以下の部分でsample_interval変数で指定したエポック毎にモデルパラメータをGoogleドライブ上に保存するようにしています。

          #識別器のモデル保存
          d_model_file=os.path.join(model_d_dir, "d_model-" + str(iteration + num_of_trials) +  ".h5")
          d_param_file=os.path.join(model_d_dir, "d_param-" + str(iteration + num_of_trials) +  ".hdf5")
          discriminator.save(d_model_file)	
          discriminator.save_weights(d_param_file)
          
          #生成器のモデル保存
          g_model_file=os.path.join(model_g_dir, "g_model-" + str(iteration + num_of_trials) +  ".h5")
          g_param_file=os.path.join(model_g_dir, "g_param-" + str(iteration + num_of_trials) +  ".hdf5")
          generator.save(g_model_file)	
          generator.save_weights(g_param_file)
          gan_model_file=os.path.join(model_g_dir, "gan_model-" + str(iteration + num_of_trials) +  ".h5")
          gan_param_file=os.path.join(model_g_dir, "gan_param-" + str(iteration + num_of_trials) +  ".hdf5")
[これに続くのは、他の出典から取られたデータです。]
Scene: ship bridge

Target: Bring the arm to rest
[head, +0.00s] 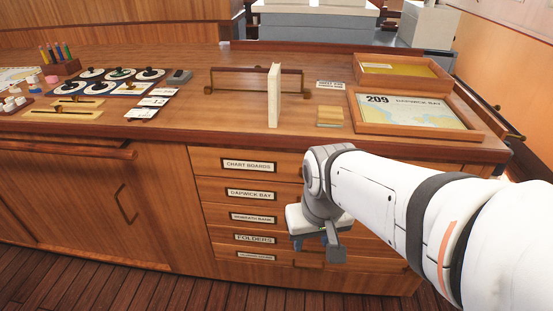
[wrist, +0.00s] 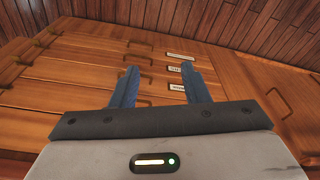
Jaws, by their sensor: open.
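My white arm reaches in from the right in the head view. My gripper (wrist: 159,88) shows in the wrist view with its two blue fingers apart and nothing between them. In the head view the gripper hangs low in front of the drawer fronts, below the counter edge, and its fingers are mostly hidden behind the wrist. The drawers (head: 222,192) carry labels such as "Chart boards" and "Dapwick Bay". They also show behind the fingers in the wrist view. I cannot tell how far the gripper is from the drawer fronts.
The wooden counter (head: 235,118) bears a pale upright board (head: 274,95), a low wooden rail (head: 228,81), a small wooden block (head: 330,117), and a tray with a chart (head: 420,110). Dials and small instruments (head: 112,82) stand at left. The plank floor (head: 60,285) in front is clear.

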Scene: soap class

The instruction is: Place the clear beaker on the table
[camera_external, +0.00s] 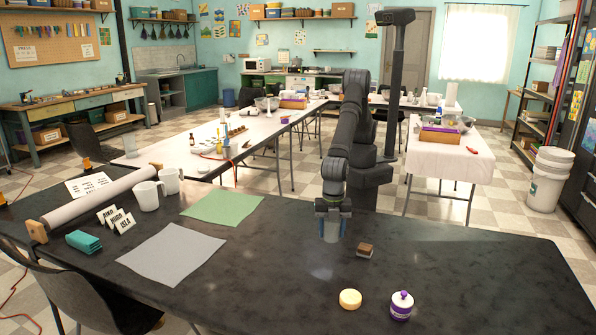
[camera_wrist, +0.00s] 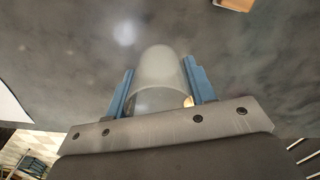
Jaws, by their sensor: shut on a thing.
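The clear beaker (camera_wrist: 161,72) is between the two blue fingers of my gripper (camera_wrist: 160,92) in the wrist view. My gripper is shut on it, one finger against each side. In the external view my gripper (camera_external: 332,212) points down over the dark table (camera_external: 450,260), and the beaker (camera_external: 331,232) shows as a pale, see-through shape below the fingers. I cannot tell whether the beaker's bottom touches the table.
A small brown block (camera_external: 365,250) lies just right of the beaker. A cream round piece (camera_external: 350,299) and a purple-and-white jar (camera_external: 401,304) are nearer the front. Grey (camera_external: 172,254) and green (camera_external: 223,207) sheets lie left. The table's right part is clear.

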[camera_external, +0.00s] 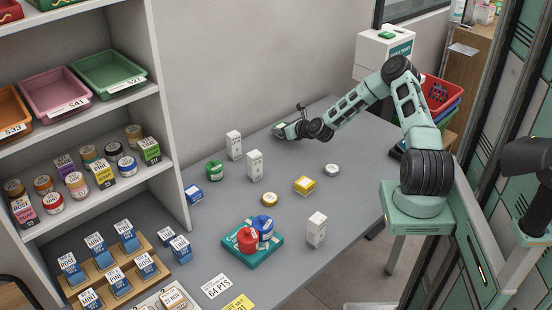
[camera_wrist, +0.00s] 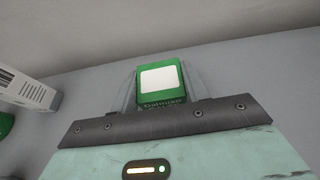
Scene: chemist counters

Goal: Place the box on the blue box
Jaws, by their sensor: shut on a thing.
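My gripper (camera_external: 284,130) is at the back of the grey counter. In the wrist view its two fingers (camera_wrist: 161,88) are shut on a green box (camera_wrist: 160,100) with a white label. In the external view this box is mostly hidden by my gripper, and I cannot tell whether it touches the counter. The blue box (camera_external: 194,195) is small, with a white label, and lies on the counter beside the shelf's side wall, to the left of and nearer than my gripper. Its top looks clear.
White cartons (camera_external: 234,146) stand upright between my gripper and the blue box, with a green jar (camera_external: 214,170) close to the blue box. The shelf wall (camera_external: 172,125) rises at left.

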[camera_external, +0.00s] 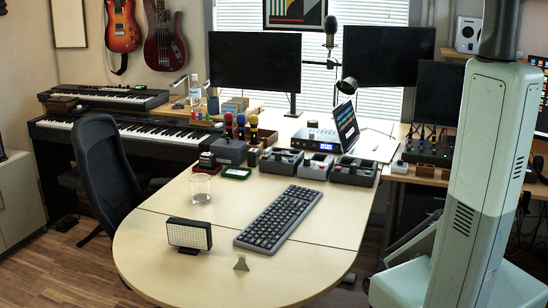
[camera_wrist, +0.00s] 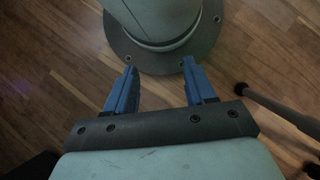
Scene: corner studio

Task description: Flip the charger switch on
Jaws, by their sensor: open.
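I cannot tell for sure which device is the charger, and no switch is clear at this size. One candidate is a dark grey box (camera_external: 229,151) at the back left of the pale desk (camera_external: 212,238), beside several upright things with coloured tops. Another is a flat device with a lit blue display (camera_external: 317,140) behind the desk's row of boxes. My gripper (camera_wrist: 160,68) shows in the wrist view with its two blue fingers apart and nothing between them. It points down at wooden floor and my round base. In the external view my arm stands at the right and the gripper is not visible.
A keyboard (camera_external: 279,217), a small light panel (camera_external: 188,235), a little grey wedge (camera_external: 241,262) and a clear glass (camera_external: 201,188) stand on the desk. Dark boxes (camera_external: 316,167) line its back. A black chair (camera_external: 103,165) is at left. The desk's front is mostly clear.

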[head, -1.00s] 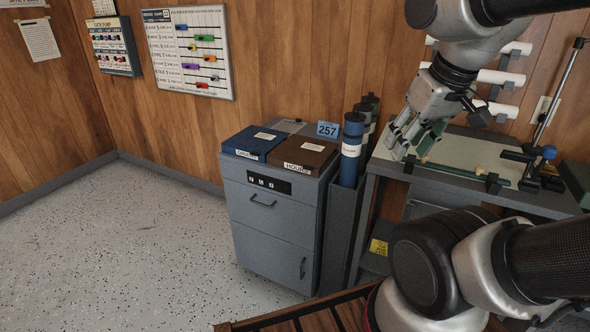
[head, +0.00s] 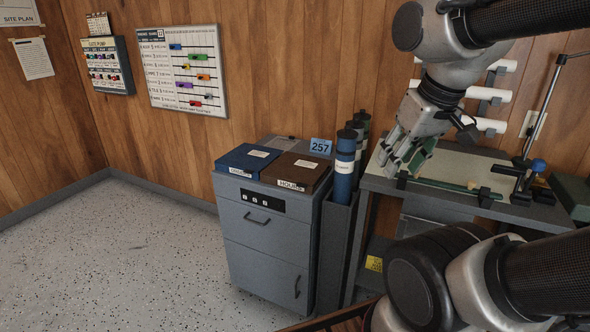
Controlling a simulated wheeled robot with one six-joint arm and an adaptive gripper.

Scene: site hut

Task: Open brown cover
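The brown cover (head: 297,171) lies flat and closed on the right half of the top of a grey cabinet (head: 265,262). It has a white label on top and a label reading "HOUR..." on its front edge. A blue cover (head: 246,158) lies closed just left of it. My gripper (head: 391,163) is to the right of the brown cover, above the left end of the workbench and apart from the cover. Its fingers point down and left. I cannot tell whether they are apart or hold something.
Blue and dark green tubes (head: 344,165) stand in a grey holder between the cabinet and the workbench (head: 520,207). A "257" tag (head: 320,146) stands behind the brown cover. A clamp stand (head: 521,180) is on the bench. The floor (head: 110,260) at left is clear.

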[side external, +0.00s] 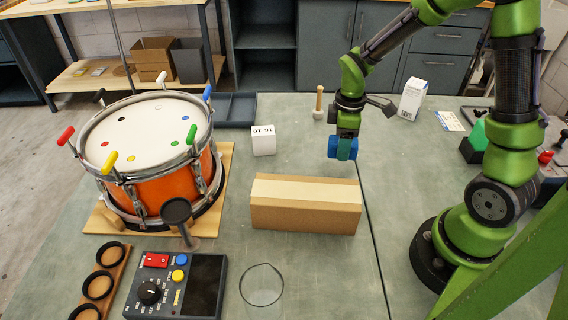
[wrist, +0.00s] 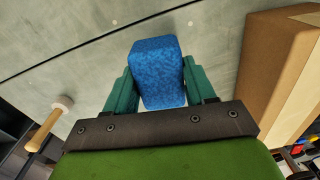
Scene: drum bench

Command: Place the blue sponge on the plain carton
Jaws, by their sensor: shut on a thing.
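The blue sponge (wrist: 157,72) is held between the two teal fingers of my gripper (wrist: 160,88) in the wrist view. In the side view my gripper (side external: 343,148) points down with the sponge (side external: 332,147) in it, above the bench behind the carton. The plain carton (side external: 305,218) is a long brown box with a pale strip along its top, lying in the middle of the bench. Its top looks empty. In the wrist view the carton (wrist: 272,62) is at the right, apart from the sponge.
An orange drum (side external: 155,182) with coloured pegs stands at the left. A white block (side external: 263,140) and a wooden mallet (side external: 319,103) stand behind the carton. A control box (side external: 177,285) and a clear beaker (side external: 261,288) are in front. A white box (side external: 412,98) is at the back right.

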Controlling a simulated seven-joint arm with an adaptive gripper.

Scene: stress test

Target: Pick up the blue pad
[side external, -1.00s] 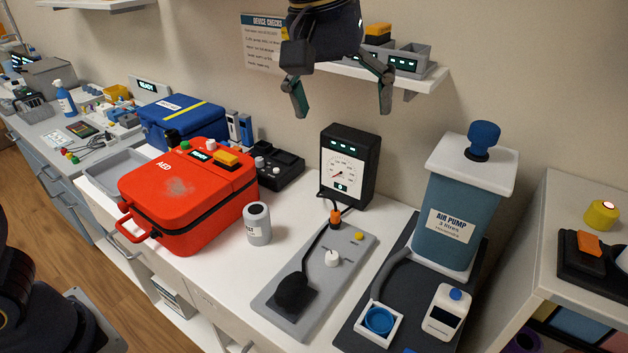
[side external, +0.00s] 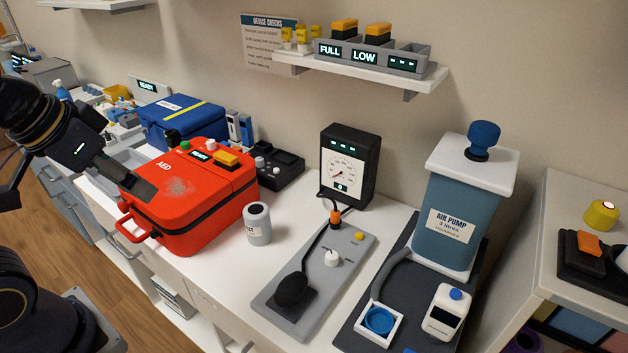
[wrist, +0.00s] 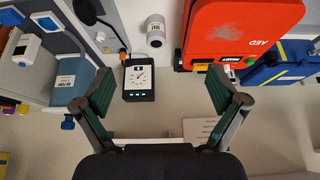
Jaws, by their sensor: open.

          gan.save(gan_model_file)	
          gan.save_weights(gan_param_file)

また、以下の部分で生成した画像を表示してGoogleドライブに保存するメソッドを呼び出しています。

# Output a sample of generated image
sample_images(generator, iteration)

sample_imagesメソッドは以下の通りです。

def sample_images(generator, iteration, image_grid_rows=4, image_grid_columns=4):

    # Sample random noise
    z = np.random.normal(0, 1, (image_grid_rows * image_grid_columns, z_dim))

    # Generate images from random noise
    gen_imgs = generator.predict(z)  # (16, 64, 64, 3)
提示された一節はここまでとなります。